Halverwege (bij het gemaal Nunnegaat) heeft bovendien een oude dwarsverbinding
met de Munter Ae bij Woldendorp bestaan, die vermoedelijk als een soort
overloop fungeerde. De situering van twee steenhuizen (de Knuif en Huningaweer)

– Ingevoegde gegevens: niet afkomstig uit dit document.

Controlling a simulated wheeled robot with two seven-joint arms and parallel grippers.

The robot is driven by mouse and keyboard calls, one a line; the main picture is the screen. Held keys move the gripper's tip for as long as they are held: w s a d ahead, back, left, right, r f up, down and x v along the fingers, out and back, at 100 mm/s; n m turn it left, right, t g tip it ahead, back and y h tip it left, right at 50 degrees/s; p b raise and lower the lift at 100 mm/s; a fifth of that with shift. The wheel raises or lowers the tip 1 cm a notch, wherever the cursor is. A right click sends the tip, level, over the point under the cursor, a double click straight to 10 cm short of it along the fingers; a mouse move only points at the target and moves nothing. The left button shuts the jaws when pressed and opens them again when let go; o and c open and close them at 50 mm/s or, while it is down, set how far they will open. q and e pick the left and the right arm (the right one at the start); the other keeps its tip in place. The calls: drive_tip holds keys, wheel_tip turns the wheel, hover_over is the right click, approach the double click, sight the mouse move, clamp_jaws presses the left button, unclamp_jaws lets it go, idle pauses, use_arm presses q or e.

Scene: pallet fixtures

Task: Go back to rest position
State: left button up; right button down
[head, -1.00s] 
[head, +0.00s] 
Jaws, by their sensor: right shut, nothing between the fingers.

op strategische plaatsen langs deze rivierlopen laat zien dat beide rivierlopen
nog in de veertiende eeuw bevaarbaar waren.[5] In deze omgeving mondde
ook een zijstroompje uit – het latere Hondshalstermaar – dat in de venen ten
oosten van Wagenborgen ontsprong.
Het verloop van de Sijpe is
niet gemakkelijk te reconstrueren. Feitelijk was er tot in de negentiende eeuw
sprake van twee afzonderlijke watergangen die Lutjemaar werden genoemd. De
eerste vormde een zijtak van de Sijpe, die ontsprong in het Noordbroekstermeer
(drooggelegd omstreeks 1614) en die zich ten zuiden van de zogenaamde
Rotmerlanden vootzette tot aan de Kromme Sloot bij Wagenborgen. Dit tracé
dateert – zoals we nog zullen zien - vermoedelijk uit de vijftiende eeuw en
werd ook wel Oude maar of Swetmaar genoemd. Een kade langs dit Swetmaar – de
Zijdwendinge (genoemd in 1542) – zorgde ervoor dat het veenwater niet naar het
zuiden richting Korengarst kon stromen. In het begin van de zeventiende eeuw
groef men vervolgens vanaf Noordbroeksterhamrik het Grootmaar of Zwaagmaar, dat
werd doorgetrokken tot het Hondshalstermaar; tenslotte maakte men een doorsteek
tussen de Siepsloot en het Grootmaar, waardoor het veenwater voortaan direct
via Lutjemaar, Grootmaar en Hondshalstermaar naar het Termunterzijldiep kon
wegstromen. Het gebied tussen dit Lutjemaar en de Siepsloot – Veenkampen
geheten – waterde een tijdlang uit via het Slochterzijlvest, maar werd
omstreeks 1614 bij het Termunterzijlvest gevoegd.[6]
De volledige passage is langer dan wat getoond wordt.